## Your goal:
Could you output each line of the data that follows exactly?

## START Available data

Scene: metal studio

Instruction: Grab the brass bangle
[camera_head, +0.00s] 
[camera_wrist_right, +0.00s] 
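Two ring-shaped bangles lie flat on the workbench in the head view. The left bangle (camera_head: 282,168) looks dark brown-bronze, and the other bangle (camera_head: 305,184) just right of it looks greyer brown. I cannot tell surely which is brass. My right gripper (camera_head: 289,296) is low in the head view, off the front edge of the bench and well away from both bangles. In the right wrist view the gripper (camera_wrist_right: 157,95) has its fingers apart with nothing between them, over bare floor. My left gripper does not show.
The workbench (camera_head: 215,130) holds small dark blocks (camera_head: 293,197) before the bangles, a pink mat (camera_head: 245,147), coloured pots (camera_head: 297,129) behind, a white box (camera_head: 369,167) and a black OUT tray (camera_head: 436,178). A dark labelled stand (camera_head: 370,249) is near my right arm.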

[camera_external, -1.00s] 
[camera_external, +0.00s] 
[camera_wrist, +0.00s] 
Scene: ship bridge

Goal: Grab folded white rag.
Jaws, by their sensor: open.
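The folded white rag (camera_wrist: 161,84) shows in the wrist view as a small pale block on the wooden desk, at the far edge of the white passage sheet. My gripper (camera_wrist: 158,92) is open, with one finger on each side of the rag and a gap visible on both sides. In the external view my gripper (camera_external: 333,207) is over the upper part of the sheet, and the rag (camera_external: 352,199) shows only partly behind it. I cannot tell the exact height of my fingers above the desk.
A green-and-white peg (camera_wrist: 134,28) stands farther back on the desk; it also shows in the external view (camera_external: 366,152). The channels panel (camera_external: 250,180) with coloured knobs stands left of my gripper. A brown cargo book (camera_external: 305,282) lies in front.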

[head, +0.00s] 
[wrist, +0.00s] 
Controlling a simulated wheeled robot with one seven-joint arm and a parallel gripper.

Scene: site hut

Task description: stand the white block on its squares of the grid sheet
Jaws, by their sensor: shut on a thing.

## END Available data

## Answer to the exercise:
Scene: metal studio

Instruction: Grab the brass bangle
[camera_head, +0.00s] 
[camera_wrist_right, +0.00s] 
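Two ring-shaped bangles lie flat on the workbench in the head view. The left bangle (camera_head: 282,168) looks dark brown-bronze, and the other bangle (camera_head: 305,184) just right of it looks greyer brown. I cannot tell surely which is brass. My right gripper (camera_head: 289,296) is low in the head view, off the front edge of the bench and well away from both bangles. In the right wrist view the gripper (camera_wrist_right: 157,95) has its fingers apart with nothing between them, over bare floor. My left gripper does not show.
The workbench (camera_head: 215,130) holds small dark blocks (camera_head: 293,197) before the bangles, a pink mat (camera_head: 245,147), coloured pots (camera_head: 297,129) behind, a white box (camera_head: 369,167) and a black OUT tray (camera_head: 436,178). A dark labelled stand (camera_head: 370,249) is near my right arm.

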[camera_external, -1.00s] 
[camera_external, +0.00s] 
[camera_wrist, +0.00s] 
Scene: ship bridge

Goal: Grab folded white rag.
Jaws, by their sensor: open.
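The folded white rag (camera_wrist: 161,84) shows in the wrist view as a small pale block on the wooden desk, at the far edge of the white passage sheet. My gripper (camera_wrist: 158,92) is open, with one finger on each side of the rag and a gap visible on both sides. In the external view my gripper (camera_external: 333,207) is over the upper part of the sheet, and the rag (camera_external: 352,199) shows only partly behind it. I cannot tell the exact height of my fingers above the desk.
A green-and-white peg (camera_wrist: 134,28) stands farther back on the desk; it also shows in the external view (camera_external: 366,152). The channels panel (camera_external: 250,180) with coloured knobs stands left of my gripper. A brown cargo book (camera_external: 305,282) lies in front.

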[head, +0.00s] 
[wrist, +0.00s] 
Controlling a simulated wheeled robot with one seven-joint arm and a parallel gripper.

Scene: site hut

Task description: stand the white block on its squares of the grid sheet
Jaws, by their sensor: shut on a thing.

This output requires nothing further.